Outra vez, prisioneiro da economia baseada em recursos naturais, o Brasil não percebe que a saída está em se transformar em produtor de conhecimento: ciência, tecnologia, cultura. O único recurso capaz de superar dificuldades, substituir obsolescências e dinamizar a economia é o conhecimento: capaz de explorar o pré-sal, e mais – de inventar substitutos para o petróleo.
E para ter ciência e tecnologia, é preciso investir na pré-escola de todas as crianças. Por isso, no longo prazo, a pré-escola é mais importante do que o pré-sal.
Lamentavelmente, essa não é visão da nossa sociedade. Um clássico da literatura de esquerda diz que o subdesenvolvimento da América Latina foi provocado pelas “veias abertas” que provocaram a sangria dos recursos naturais de nosso continente. Na verdade, o atraso decorre do abandono da educação de nossas populações e a resultante impossibilidade de construir uma forte infra-estrutura científica e tecnológica. Mais do que as “veias abertas”, foi o “abandono dos cérebros” que atrasou o continente. Se, ao longo dos séculos, o Brasil tivesse perdido seu patrimônio natural mas investido na educação de seu povo, hoje, na época da economia do conhecimento, estaríamos na linha de frente do desenvolvimento econômico.
Finalmente, diversos projetos têm surgido visando à vinculação dos royalties do petróleo com investimentos na educação. O presidente da República também de apropriou da ideia de que parte dos recursos do pré-sal seja canalizada para financiar a educação. No entanto, o risco é que, de novo, os investimentos na educação sejam adiados para um futuro distante. E quando o pré-sal começar a dar resultado, o Brasil tenha perdido mais uma geração e o pré-sal se torne outra ilusão, adiando a revolução de que o Brasil tanto precisa. Além disso, de pouco servirá investir em educação daqui a alguns anos se, até lá, não tivermos cuidado das crianças que estão em idade pré-escolar hoje.
O Brasil não pode nem precisa esperar o pré-sal para investir nas suas crianças. Não pode porque o futuro estará na economia do conhecimento, não na exportação petrolífera. Não precisa, porque já dispõe dos recursos necessários.

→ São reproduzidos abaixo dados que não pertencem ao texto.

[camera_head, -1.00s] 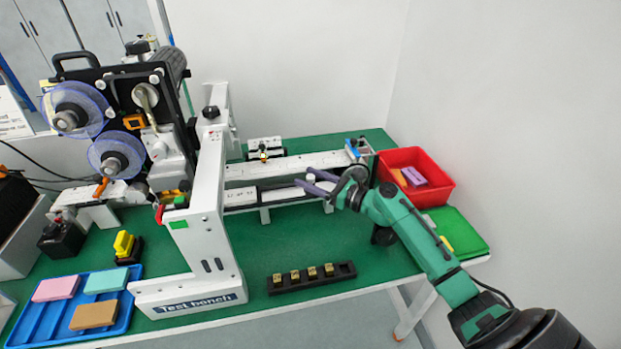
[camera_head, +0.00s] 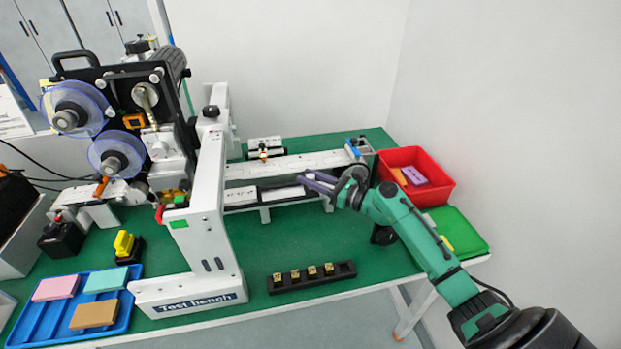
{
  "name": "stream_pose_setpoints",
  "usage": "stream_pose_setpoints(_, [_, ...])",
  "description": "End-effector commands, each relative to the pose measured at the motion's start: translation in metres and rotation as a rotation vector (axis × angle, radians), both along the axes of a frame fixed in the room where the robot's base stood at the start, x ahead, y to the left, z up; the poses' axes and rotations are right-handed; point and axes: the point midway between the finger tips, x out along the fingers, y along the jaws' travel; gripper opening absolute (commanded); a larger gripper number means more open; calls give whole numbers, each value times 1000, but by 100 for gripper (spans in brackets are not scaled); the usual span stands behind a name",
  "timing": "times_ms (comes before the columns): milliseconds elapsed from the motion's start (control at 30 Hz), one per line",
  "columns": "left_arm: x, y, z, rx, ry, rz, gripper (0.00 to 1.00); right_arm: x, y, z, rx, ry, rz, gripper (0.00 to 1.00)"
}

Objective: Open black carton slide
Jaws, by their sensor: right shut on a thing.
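The coder (camera_head: 135,110), with a black body and two blue-rimmed reels, stands at the left on the bench. A white rail (camera_head: 285,165) runs to the right from its white frame. In front of it lies a lower rail with a black slide part (camera_head: 258,195) and white blocks on it. My right gripper (camera_head: 313,181), with purple fingers on a green arm, is at the right end of this lower rail. Its fingers are shut on a part there, seemingly the black slide; the fingers hide the gripped spot. My left gripper is out of view.
A red bin (camera_head: 440,190) with small boxes and a green tray (camera_head: 470,240) are at the right. A black holder (camera_head: 340,277) with several brass pieces lies in front. A blue tray (camera_head: 30,310) holds three coloured cartons at the left. The middle green bench top is clear.

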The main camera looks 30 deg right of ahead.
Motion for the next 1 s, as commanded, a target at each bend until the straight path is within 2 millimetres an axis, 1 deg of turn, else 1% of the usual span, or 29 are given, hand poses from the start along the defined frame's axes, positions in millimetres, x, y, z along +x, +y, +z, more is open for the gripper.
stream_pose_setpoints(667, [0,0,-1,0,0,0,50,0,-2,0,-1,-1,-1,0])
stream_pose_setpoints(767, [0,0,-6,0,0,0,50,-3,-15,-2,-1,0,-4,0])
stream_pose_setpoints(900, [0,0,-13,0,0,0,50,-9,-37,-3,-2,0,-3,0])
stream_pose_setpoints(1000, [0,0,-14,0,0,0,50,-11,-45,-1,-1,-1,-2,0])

Vincular a revolução educacional à hipotética e futura exploração da reserva do pré-sal é um suicídio nacional.
“Adotar” todas as crianças em idade pré-escolar – com tudo o que for preciso para iniciar o desenvolvimento intelectual das futuras gerações – custará, no máximo, R$15,5 bilhões por ano, o equivalente 1% do que será gasto com o PAC, o pré-sal, a Copa do Mundo de 2014 e as Olimpíadas de 2016, caso o Rio de Janeiro seja a cidade escolhida. Mas para fazer o PAC, a Copa e as Olimpíadas, ninguém propõe esperar o pré-sal.
A pré-escola é mais importante, construtiva, viável, ética, barata e sustentável do que o pré-sal. Entre pré-escola e pré-sal, três letras a mais fazem uma radical diferença no futuro do País.